Une bonne illustration selon moi nécessite de remplir
plusieurs objectifs que je classerai par ordre d’importance de cette façon :
qualité artistique, résonnance avec le récit illustré, sens du mystère.
Explicitons un peu ces trois critères. Le premier n’a guère besoin de précision,
même s’il est évidemment subjectif et discutable… jusqu’à un certain point
(celui qui prétendra, même avec des arguments brillants que Mozart est un compositeur
très surfait, ou que Monet est un peintre du dimanche amélioré, deux artistes
que je n’apprécie pourtant pas beaucoup, n’a aucune chance d’obtenir ma pleine
et entière attention). Le second critère, pour être rempli, ne nécessite pas
que l’illustration soit une description fidèle d’une scène en particulier du
récit. Je dirais même : au contraire. Une description trop fidèle de la
lettre est une sorte de redite, une lourdeur souvent inutile. Elle risque de
manquer l’essentiel – pas toujours mais souvent – qui est l’esprit du texte.
Des exemples de ce que je considère comme des bonnes couvertures peuvent être
consultés ici : vous noterez que plusieurs sont illustrées de dessins ou
peintures réalisés bien des années, voire des siècles avant le livre et
n’avaient donc pas ce but particulier. Elles ont été choisies à juste titre par
la maison d’édition, peut-être pour des raisons de droit et donc d’économie,
mais surtout parce qu’elles collent merveilleusement avec le livre en question.

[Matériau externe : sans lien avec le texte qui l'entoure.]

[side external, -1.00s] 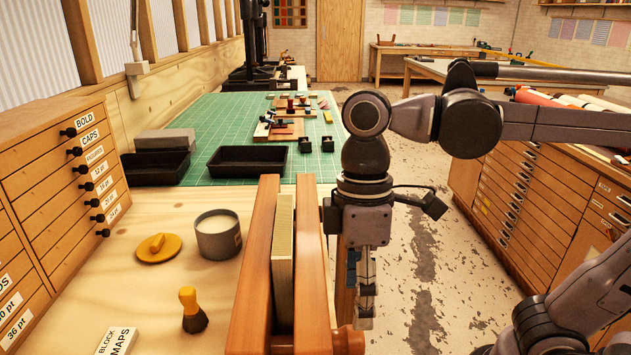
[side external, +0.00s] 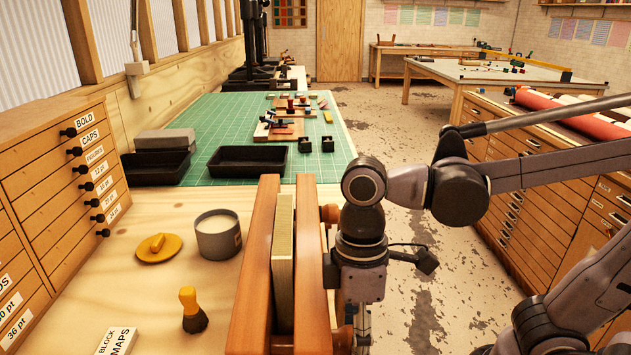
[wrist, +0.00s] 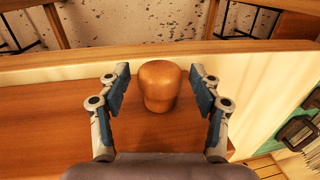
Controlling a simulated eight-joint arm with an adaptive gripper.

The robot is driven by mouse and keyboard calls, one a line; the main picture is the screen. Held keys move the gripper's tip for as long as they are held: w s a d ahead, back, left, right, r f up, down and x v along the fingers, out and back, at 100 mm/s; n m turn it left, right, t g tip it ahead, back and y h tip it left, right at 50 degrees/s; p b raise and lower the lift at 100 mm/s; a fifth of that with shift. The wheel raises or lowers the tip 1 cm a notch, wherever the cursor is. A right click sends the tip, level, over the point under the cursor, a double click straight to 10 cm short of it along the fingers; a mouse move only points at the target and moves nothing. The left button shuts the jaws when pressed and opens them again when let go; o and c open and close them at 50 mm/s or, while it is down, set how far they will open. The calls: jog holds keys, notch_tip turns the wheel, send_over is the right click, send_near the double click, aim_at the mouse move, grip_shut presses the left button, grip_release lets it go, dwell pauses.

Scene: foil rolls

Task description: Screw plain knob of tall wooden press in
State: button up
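The tall wooden press (side external: 312,270) stands on the bench, two upright reddish boards with a pale block (side external: 283,265) between them. A plain, smooth, rounded wooden knob (wrist: 160,85) sticks out from the press's board in the wrist view. My gripper (wrist: 160,78) is open, with one blue-padded finger on each side of this knob and a visible gap on both sides. In the side view, my gripper is at the press's right face, its fingertips partly hidden. A near knob (side external: 340,341) shows at the bottom, and a far knob (side external: 328,213) is partly visible behind my wrist.
Left of the press are a round tin (side external: 218,238), a yellow lid (side external: 158,248), a brush (side external: 192,312) and a drawer cabinet (side external: 60,190). Black trays (side external: 250,160) lie on the green mat (side external: 210,120) behind. Open floor lies right of the press.

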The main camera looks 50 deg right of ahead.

Disons qu’une bonne illustration doit au minimum refléter l’un des thèmes
centraux du récit et permettre au lecteur de se faire une idée assez juste de
ce qu’il a entre les mains ou sous les yeux (s’il fait ses achats, comme moi,
par internet). Une bonne illustration donne donc plus qu’une simple
description : elle ajoute le propre regard de l’artiste sur le récit, elle
ouvre de nouvelles perspectives plus hardies à l'imagination du lecteur, elle
enrichit le texte, elle l’illumine, ce qui était, je crois, le sens primitif du
terme illuminations. Le troisième critère est sans doute le plus personnel des
trois et donc le plus discutable. Par mystère, je n’entends par un de ces mystères
anecdotiques que l’auteur de “mystères” se propose généralement de résoudre
dans les dernières pages de son histoire mais cette sorte de mystère auquel ni
moi ni vous ni personne ne peut apporter de réponse. La poésie, la musique,
l’art pictural comme on en a ici quelques exemples plus ou moins réussis, sont sans
doute plus aptes à en suggérer une, au-delà de la raison, que toute autre
méthode.
Comme donc je déteste le gâchis et que je ne voyais pas à lequel de mes récits pouvaient convenir ces peintures, j’ai pris le problème à l’envers. Et si j’inventais une histoire pour illustrer ces peintures. Voici quelques-unes des ébauches, très succinctes, qui m’ont été suggérées par ces objets graphiques non identifiés, ces peintures ou ces dessins.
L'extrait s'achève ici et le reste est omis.